* **Requirement**: Calculate how many lines in the following records hold the word "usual", and report that number without comment.

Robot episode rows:
____________
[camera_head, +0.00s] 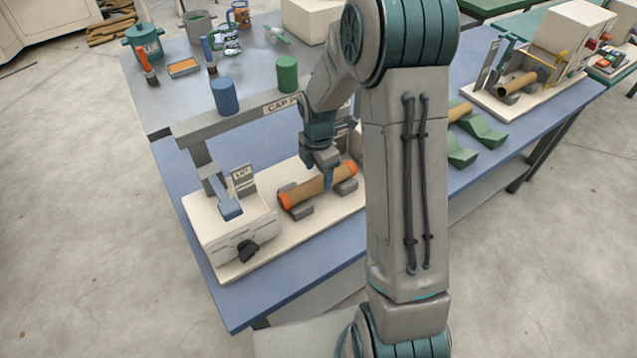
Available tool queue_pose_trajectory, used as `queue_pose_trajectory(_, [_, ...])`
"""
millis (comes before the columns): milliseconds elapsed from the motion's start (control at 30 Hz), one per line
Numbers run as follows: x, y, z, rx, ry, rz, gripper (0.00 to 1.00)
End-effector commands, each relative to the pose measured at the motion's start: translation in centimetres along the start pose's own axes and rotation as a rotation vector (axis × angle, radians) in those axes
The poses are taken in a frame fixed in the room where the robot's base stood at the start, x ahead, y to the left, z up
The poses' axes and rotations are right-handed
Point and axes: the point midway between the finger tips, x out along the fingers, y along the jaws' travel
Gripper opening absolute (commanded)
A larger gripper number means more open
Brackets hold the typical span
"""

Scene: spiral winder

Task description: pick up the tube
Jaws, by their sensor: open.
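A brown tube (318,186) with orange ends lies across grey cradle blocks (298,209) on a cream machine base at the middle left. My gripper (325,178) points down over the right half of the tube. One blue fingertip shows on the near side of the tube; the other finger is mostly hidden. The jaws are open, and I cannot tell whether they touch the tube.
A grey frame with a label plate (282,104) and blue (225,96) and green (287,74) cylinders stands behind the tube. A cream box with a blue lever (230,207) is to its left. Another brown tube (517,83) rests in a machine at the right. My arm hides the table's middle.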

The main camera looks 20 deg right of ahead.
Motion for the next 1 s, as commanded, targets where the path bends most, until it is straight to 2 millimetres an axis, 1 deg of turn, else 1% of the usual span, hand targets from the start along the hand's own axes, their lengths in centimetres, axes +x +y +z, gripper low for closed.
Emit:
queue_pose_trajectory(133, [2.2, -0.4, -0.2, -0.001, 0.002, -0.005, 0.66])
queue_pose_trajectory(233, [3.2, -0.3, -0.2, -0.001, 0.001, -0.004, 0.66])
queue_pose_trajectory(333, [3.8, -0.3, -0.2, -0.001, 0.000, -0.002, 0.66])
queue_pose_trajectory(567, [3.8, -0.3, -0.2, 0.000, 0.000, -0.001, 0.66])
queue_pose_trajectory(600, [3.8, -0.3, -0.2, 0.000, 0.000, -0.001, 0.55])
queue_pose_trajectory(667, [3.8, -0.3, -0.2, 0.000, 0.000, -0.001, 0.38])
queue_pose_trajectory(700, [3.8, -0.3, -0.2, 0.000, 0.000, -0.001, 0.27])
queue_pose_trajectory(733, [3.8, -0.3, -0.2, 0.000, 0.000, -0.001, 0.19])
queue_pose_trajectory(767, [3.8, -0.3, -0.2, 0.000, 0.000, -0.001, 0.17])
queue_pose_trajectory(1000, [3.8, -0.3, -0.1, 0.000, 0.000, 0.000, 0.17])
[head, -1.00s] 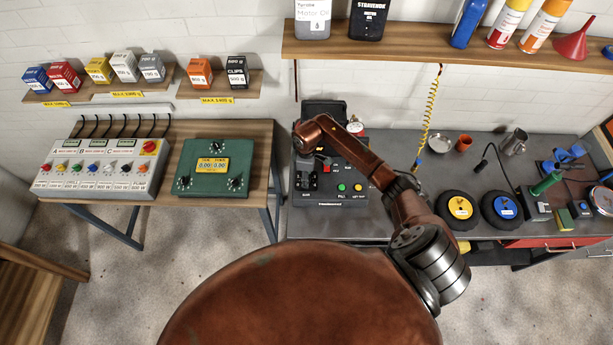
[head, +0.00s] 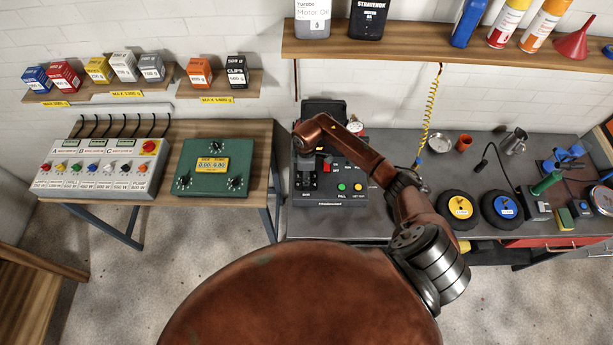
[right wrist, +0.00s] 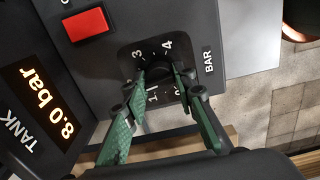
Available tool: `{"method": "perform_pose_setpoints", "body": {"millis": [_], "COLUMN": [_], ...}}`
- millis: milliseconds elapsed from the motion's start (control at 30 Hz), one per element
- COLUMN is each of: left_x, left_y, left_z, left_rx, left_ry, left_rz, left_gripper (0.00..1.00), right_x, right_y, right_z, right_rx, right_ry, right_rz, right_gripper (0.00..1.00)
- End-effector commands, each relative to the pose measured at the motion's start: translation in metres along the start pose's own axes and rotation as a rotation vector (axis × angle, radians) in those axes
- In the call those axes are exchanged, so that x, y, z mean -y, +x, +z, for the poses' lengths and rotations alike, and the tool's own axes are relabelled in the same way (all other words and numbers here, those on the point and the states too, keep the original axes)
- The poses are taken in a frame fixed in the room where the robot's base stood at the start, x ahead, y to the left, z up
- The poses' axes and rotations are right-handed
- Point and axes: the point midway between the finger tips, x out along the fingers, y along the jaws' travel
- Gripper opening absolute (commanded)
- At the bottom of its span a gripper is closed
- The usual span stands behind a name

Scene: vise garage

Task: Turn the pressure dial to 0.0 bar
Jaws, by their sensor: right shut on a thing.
____________
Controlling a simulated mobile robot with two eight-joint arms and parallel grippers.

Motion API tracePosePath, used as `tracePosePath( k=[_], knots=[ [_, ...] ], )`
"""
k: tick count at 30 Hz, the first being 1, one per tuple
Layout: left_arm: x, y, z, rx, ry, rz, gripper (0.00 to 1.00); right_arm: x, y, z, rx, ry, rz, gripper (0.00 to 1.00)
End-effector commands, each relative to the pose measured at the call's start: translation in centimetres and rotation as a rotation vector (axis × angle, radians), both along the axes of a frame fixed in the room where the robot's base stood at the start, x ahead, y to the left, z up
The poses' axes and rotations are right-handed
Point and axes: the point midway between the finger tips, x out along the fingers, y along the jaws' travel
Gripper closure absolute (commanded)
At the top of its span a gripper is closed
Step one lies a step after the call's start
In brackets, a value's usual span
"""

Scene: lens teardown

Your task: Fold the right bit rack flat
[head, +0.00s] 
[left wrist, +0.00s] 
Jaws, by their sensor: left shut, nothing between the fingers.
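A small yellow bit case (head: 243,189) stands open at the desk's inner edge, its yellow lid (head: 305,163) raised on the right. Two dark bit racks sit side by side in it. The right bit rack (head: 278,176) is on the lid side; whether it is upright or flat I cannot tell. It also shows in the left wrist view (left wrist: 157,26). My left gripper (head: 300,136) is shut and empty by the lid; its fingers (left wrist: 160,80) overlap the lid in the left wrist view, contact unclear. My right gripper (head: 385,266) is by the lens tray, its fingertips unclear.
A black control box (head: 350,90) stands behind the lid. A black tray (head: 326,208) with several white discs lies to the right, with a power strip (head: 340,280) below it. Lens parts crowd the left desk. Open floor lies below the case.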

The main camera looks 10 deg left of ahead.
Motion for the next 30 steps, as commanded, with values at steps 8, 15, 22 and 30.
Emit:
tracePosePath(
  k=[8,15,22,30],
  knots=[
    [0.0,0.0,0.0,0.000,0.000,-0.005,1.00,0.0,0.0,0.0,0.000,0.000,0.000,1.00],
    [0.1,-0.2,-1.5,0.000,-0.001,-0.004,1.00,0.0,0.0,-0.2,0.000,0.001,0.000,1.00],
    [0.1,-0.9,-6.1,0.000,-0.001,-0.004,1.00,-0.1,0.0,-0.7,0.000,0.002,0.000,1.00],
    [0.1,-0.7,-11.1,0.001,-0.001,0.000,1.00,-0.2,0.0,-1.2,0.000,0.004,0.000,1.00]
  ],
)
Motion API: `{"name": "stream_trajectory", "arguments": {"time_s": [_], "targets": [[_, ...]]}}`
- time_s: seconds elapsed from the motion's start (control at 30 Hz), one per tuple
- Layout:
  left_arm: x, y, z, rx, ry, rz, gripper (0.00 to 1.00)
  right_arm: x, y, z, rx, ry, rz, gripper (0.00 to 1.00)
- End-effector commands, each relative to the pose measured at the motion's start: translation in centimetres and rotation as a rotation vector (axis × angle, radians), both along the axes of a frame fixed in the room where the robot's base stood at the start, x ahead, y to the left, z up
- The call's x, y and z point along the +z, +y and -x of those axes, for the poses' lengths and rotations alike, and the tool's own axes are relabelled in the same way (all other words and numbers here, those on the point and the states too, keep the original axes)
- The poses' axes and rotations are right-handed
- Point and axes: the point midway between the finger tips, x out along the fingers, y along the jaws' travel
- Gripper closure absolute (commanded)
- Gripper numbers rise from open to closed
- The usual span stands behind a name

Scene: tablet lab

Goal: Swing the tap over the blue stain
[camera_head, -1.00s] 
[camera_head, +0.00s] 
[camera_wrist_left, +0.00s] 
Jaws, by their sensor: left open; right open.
____________
* **Exercise output**: 4